Last summer, our first year in Traverse City, we read and heard about the debate on the homeless shelter considered in the neighborhood near our residence. Signs immediately erupted on lawns in the area promoting an alternative use of the structure under consideration. The homeless in Traverse City are visible, and from my reading of the Zine (a magazine written and sold by the homeless), they come from a cross-section of American life—they were children in families—in polka bands—who fell off the ledge somehow; they sleep on the beach and sometimes in the protected corners of our building.
Yet, Traverse City is a town where the homeless walk among us; sometimes, while jogging early in the morning, we see them on the beach or in the parks; they sell the Zine and engage us in conversation. They want to tell their story. And on any day, within a few feet of a Zine vendor, a young girl or boy is playing a violin, requesting donations for study at Interlochen Music Camp. On Saturday mornings, the Occupiers stand in the open area across from Horizon books to protest the pipeline, economic inequality, and other political issues; and during certain films at the film festival, or running events (why, I don’t know), the group of religious zealots tell everyone where they are heading if their behavior continues.

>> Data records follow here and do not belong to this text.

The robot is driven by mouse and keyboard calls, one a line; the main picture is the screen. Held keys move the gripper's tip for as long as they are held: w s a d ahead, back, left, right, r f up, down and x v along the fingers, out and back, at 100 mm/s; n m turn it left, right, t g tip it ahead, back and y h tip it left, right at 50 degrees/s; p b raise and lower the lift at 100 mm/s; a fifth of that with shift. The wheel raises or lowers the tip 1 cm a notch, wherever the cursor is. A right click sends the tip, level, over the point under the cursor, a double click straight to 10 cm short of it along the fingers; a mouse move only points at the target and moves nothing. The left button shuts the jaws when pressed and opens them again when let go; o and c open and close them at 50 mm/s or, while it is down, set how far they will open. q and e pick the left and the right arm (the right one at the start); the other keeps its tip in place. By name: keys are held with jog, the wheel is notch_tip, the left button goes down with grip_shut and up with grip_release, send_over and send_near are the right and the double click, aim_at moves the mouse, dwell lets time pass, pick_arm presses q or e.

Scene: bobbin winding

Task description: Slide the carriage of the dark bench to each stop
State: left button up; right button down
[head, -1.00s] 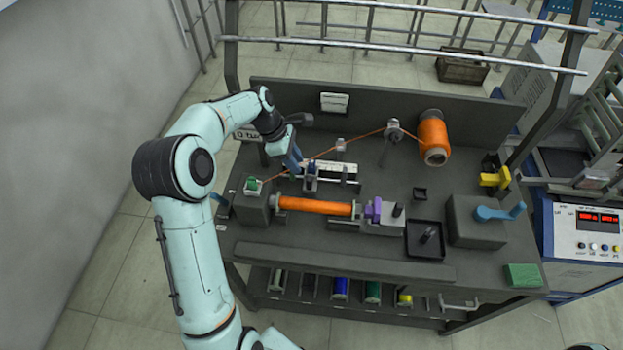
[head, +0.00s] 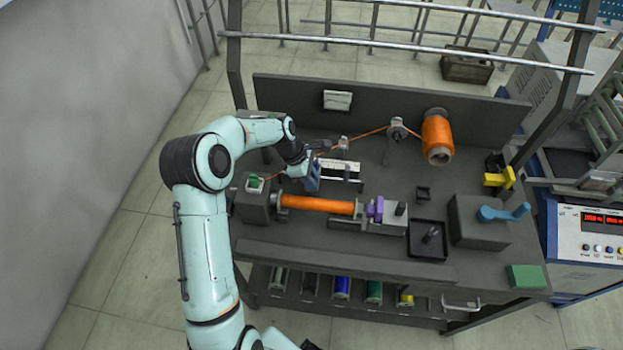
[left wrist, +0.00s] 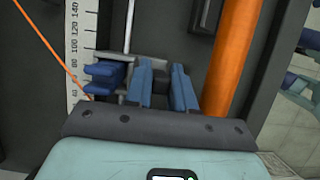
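On the dark bench (head: 350,262), a white scale (head: 341,171) lies behind the orange-wound bobbin (head: 318,204). My left gripper (head: 312,181) is low at the scale's left end and hides most of the carriage in the head view. In the left wrist view, the carriage's blue guide part (left wrist: 104,76) sits beside the numbered scale (left wrist: 82,50) on a thin rod (left wrist: 129,28). My left gripper's two blue fingers (left wrist: 162,88) are apart, with a dark block (left wrist: 161,76) between them. Whether they touch it I cannot tell. My right gripper is not in view.
Orange thread runs from the orange spool (head: 437,138) past a guide (head: 397,130) to the bench's left. A green block (head: 527,277) lies front right.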

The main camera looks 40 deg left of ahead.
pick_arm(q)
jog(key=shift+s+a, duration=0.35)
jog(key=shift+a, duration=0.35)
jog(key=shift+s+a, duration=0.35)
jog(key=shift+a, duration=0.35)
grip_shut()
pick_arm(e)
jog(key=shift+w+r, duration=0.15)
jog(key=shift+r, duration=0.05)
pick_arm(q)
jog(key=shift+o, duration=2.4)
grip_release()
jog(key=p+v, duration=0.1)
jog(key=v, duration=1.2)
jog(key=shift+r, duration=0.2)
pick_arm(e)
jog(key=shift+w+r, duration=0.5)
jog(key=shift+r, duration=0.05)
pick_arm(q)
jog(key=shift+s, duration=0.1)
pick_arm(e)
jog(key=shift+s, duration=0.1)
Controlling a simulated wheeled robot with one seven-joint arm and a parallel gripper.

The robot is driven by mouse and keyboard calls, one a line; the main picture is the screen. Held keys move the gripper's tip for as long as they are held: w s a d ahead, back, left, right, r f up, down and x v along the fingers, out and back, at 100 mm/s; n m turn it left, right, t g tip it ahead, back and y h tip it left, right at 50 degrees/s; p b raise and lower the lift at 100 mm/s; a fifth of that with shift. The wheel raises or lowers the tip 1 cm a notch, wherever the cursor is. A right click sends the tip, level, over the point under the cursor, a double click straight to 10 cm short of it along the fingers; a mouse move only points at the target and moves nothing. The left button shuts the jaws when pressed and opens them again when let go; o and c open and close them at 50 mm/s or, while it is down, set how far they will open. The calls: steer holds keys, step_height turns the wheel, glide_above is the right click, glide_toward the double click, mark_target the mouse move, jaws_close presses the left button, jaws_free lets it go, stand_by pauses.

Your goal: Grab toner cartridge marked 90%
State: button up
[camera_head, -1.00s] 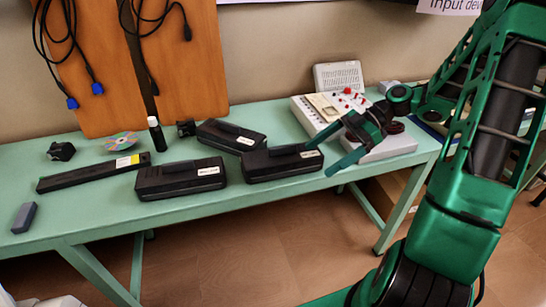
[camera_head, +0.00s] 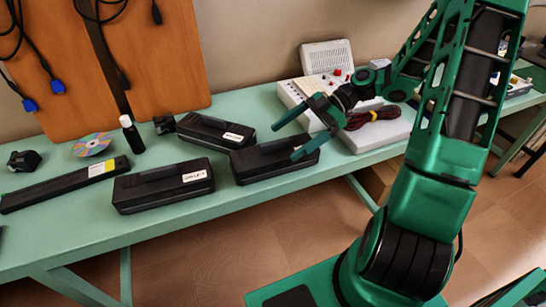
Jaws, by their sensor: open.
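Three black toner cartridges with small white labels lie on the green table: one at the front left (camera_head: 150,188), one at the back (camera_head: 207,133) and one at the right (camera_head: 252,166). The label marks are too small to read, so I cannot tell which one is marked 90%. My gripper (camera_head: 286,141) is open and empty. It reaches in from the right, its fingers pointing left. In the picture, its near finger overlaps the right end of the right cartridge and its far finger passes behind it. Touch cannot be judged.
A long black bar-shaped unit (camera_head: 65,186), a disc (camera_head: 92,144) and a dark bottle (camera_head: 131,135) are at the left of the green table (camera_head: 230,205). A white device with red cables (camera_head: 375,135) stands beneath and right of my gripper.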

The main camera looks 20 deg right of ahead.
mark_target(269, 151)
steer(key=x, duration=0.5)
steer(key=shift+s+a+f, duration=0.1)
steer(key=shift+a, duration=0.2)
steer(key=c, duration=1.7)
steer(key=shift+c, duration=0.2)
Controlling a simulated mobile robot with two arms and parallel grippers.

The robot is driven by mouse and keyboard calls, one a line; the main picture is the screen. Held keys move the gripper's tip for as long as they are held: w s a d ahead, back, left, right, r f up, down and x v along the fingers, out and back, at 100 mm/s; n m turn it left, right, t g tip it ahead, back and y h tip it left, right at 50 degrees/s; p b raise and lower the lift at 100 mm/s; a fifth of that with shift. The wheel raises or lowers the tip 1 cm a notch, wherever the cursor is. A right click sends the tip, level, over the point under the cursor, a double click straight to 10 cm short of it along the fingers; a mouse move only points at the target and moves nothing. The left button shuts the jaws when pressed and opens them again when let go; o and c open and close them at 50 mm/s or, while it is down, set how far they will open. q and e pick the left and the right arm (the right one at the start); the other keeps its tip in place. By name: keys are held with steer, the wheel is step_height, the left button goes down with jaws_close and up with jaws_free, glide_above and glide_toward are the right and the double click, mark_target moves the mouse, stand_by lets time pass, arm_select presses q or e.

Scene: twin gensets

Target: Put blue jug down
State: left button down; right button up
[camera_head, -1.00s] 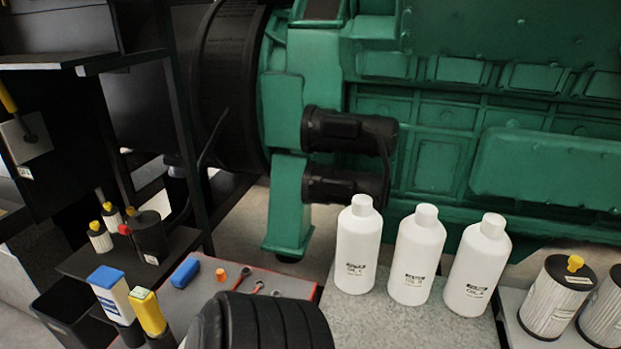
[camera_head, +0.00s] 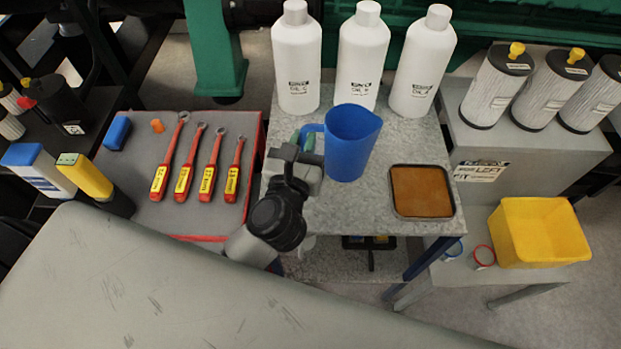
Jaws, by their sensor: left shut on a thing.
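The blue jug (camera_head: 350,142) is upright over the grey speckled table (camera_head: 330,212), in front of several white oil bottles. My left gripper (camera_head: 308,150) is shut on the jug's handle at its left side. The jug's base shows close to the table top, but I cannot tell whether it touches. My right gripper is not in view.
White oil bottles (camera_head: 362,58) stand along the table's back. A tray with a brown surface (camera_head: 422,191) lies right of the jug. Red-handled wrenches (camera_head: 184,180) lie on the mat at left. A yellow bin (camera_head: 540,232) stands at lower right. Bare table top shows in front of the jug.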

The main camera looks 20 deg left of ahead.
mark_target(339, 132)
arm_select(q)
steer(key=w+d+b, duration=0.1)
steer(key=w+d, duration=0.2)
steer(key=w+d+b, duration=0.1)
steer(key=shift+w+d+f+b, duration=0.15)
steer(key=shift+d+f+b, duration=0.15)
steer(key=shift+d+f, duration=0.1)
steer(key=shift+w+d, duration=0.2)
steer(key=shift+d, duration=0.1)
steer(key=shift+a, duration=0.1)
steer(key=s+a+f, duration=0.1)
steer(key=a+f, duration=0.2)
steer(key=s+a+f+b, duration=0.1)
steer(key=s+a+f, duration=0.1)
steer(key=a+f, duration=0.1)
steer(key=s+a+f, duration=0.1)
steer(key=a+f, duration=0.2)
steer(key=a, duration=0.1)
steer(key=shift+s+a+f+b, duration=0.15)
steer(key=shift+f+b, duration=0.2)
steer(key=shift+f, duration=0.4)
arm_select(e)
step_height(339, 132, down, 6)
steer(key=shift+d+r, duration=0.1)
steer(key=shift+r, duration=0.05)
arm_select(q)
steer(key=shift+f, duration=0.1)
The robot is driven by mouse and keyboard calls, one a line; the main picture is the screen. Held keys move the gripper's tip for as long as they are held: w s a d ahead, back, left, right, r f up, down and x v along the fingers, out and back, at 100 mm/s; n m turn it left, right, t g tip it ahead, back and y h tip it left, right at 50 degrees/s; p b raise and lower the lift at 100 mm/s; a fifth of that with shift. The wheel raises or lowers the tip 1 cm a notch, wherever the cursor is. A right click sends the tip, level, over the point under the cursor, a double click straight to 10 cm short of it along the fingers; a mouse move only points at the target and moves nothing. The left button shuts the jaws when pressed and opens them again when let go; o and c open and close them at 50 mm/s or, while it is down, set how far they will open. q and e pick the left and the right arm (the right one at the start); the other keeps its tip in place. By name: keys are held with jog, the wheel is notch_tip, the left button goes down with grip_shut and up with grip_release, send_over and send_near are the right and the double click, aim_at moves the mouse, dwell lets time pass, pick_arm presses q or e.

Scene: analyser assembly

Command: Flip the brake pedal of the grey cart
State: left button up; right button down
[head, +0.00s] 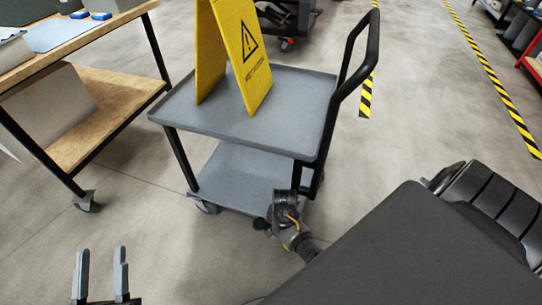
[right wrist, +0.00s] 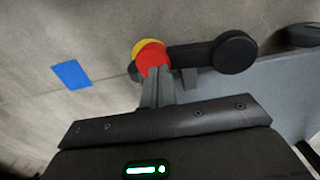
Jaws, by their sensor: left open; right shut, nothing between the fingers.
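The grey cart (head: 290,95) stands in the middle of the head view, with a black push handle (head: 368,55) on its right side. In the right wrist view a red disc (right wrist: 152,56) with a yellow one behind it sits at the end of a black bar (right wrist: 205,52); this looks like the brake pedal. My right gripper (right wrist: 156,80) is shut and empty, its tips right at the red disc; contact is unclear. In the head view my right wrist (head: 290,228) is beside the cart's near right corner, hiding the pedal. My left gripper (head: 101,272) is open and empty, low at the left.
A yellow warning sign (head: 243,55) stands on the cart's top shelf. A wooden workbench (head: 118,92) on a wheeled black frame stands at the left. A blue patch (right wrist: 72,75) lies on the floor. Open floor lies right of the cart, with black-and-yellow tape (head: 500,85).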

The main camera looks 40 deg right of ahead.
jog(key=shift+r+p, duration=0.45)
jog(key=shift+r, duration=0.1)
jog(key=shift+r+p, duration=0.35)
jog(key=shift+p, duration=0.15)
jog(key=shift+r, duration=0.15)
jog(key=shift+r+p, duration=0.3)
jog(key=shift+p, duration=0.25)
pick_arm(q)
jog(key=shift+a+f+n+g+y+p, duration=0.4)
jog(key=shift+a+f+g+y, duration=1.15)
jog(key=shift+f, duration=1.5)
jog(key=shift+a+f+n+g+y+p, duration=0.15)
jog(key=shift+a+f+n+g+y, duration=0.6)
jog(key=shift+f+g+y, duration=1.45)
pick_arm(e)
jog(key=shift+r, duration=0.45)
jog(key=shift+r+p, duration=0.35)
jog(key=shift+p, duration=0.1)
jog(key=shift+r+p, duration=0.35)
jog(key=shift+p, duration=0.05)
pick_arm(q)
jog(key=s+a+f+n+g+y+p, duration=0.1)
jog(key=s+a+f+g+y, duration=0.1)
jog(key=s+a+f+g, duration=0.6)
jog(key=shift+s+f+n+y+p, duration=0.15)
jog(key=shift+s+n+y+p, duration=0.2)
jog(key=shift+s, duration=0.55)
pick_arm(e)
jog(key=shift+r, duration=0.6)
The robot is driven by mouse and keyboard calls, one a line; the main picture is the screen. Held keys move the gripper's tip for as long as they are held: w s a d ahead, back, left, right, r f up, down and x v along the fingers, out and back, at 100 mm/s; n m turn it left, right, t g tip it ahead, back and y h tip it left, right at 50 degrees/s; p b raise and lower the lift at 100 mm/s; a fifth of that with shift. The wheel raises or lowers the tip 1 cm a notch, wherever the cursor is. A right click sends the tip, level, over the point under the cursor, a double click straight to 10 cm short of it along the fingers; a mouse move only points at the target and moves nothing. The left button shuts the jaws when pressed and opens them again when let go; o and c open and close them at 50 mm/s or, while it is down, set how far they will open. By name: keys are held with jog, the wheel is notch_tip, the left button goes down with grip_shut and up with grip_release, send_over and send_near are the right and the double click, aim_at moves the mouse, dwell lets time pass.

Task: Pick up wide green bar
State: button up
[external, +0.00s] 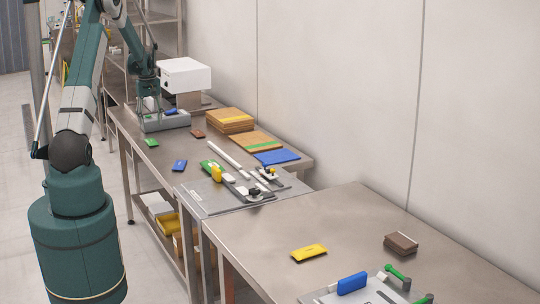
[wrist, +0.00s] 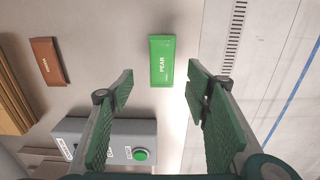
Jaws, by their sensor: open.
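A flat green bar (wrist: 162,61) with white lettering that reads PEAR lies on the steel table in the wrist view, just beyond my gripper's fingertips. In the external view the green bar (external: 151,142) is small, near the table's left edge. My gripper (wrist: 160,83) is open and empty, its two green fingers spread to either side of the bar's near end as seen from the wrist. In the external view my gripper (external: 151,104) hangs above the table near the grey button box; its fingers are too small there to tell their height over the bar.
A grey box (wrist: 112,137) with a green button sits close below my left finger in the wrist view. A brown bar (wrist: 48,62) and wooden boards (external: 230,117) lie nearby. A blue bar (external: 180,166) lies nearer the camera. The table's edge is close to the green bar.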

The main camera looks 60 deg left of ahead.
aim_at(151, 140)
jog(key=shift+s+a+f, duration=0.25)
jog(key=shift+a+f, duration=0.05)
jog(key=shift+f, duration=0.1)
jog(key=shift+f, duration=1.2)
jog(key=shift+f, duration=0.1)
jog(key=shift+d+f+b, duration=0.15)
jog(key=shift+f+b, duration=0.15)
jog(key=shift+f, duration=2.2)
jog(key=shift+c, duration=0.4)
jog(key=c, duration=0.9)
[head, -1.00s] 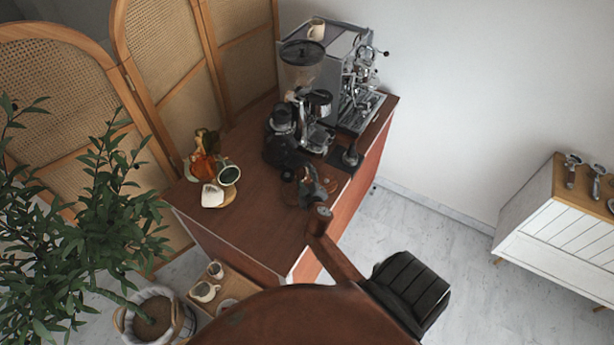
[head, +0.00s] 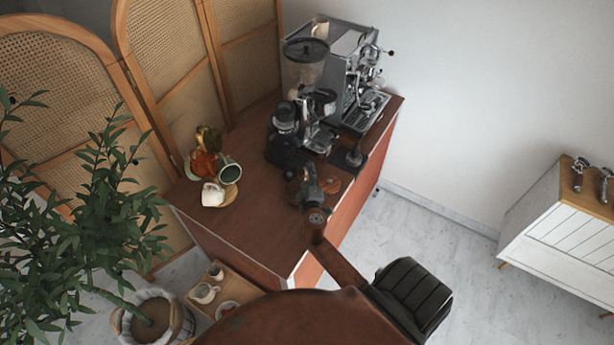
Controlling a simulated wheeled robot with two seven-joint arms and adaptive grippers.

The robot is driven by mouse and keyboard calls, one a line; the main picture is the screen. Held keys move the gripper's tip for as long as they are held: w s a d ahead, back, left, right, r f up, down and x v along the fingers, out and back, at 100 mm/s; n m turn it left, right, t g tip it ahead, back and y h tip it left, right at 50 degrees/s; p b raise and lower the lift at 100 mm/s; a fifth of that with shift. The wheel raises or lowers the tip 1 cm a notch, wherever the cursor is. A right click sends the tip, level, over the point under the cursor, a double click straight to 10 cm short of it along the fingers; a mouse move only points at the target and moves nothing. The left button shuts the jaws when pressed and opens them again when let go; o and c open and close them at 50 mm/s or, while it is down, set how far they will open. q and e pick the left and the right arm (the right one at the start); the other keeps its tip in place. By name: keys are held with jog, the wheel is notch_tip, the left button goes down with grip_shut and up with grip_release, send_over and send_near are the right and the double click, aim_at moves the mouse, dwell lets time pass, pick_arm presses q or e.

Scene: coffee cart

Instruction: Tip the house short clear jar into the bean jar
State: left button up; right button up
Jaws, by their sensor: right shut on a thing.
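My right gripper (head: 304,183) is dark and sits low over the right part of the brown counter, at the end of a brown arm link. It is shut on a small thing at its fingertips, seemingly the short clear jar; the fingers and the poor contrast hide its shape and contents. I cannot make out for certain which vessel is the bean jar. A dark-mouthed round jar (head: 230,173) lies tilted on the left of the counter, apart from the gripper. My left gripper is not in view.
A black grinder with a hopper (head: 306,50) and a silver espresso machine (head: 346,65) stand at the back. A white cup (head: 211,194) is at the left. The counter's front left is clear.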

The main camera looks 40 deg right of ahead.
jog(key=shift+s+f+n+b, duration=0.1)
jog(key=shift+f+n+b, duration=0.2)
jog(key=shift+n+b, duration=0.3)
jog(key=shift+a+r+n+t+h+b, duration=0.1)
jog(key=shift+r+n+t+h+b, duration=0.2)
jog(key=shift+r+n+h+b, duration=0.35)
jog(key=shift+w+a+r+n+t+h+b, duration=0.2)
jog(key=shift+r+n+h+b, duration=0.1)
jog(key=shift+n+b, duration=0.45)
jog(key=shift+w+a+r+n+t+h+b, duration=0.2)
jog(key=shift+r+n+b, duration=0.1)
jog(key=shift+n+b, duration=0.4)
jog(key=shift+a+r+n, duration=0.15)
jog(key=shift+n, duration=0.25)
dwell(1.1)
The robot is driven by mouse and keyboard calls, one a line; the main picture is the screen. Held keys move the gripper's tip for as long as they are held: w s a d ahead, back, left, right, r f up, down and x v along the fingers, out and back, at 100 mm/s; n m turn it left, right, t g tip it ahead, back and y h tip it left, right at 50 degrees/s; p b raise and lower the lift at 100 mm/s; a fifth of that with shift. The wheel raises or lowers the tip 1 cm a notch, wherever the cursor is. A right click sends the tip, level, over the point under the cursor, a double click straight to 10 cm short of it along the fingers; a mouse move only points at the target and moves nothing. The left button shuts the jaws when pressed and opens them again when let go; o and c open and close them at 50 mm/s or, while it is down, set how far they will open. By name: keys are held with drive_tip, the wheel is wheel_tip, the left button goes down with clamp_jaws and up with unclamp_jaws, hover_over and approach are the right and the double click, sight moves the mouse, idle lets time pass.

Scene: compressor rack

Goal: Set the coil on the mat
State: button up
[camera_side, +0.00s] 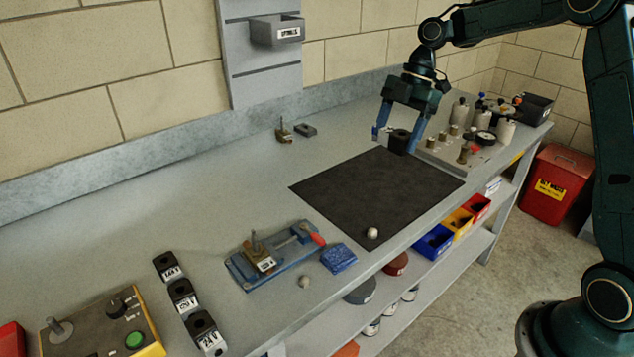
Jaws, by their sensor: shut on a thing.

This is America, in microcosm.
Before we moved here, my husband and I came up for the film festival and to visit our daughter’s family who live here. We stood in line at Lars Auditorium waiting to “load” (as I now know it is called), when we struck up a conversation with several women in line with us. At that time we were thinking of moving here and took every opportunity to ask people about the city. One woman told us that she moved here because “I wanted to live in a community where people come on vacation.” We liked that idea. We are fortunate to have two residences both in places where people go on vacation- Traverse City and Tampa Bay, FL. These locations differ in many ways, but in some they are similar. In both, we experience the ebb and flow of tourists in the winter months (which includes us), and during spring break (avoid the beaches in March).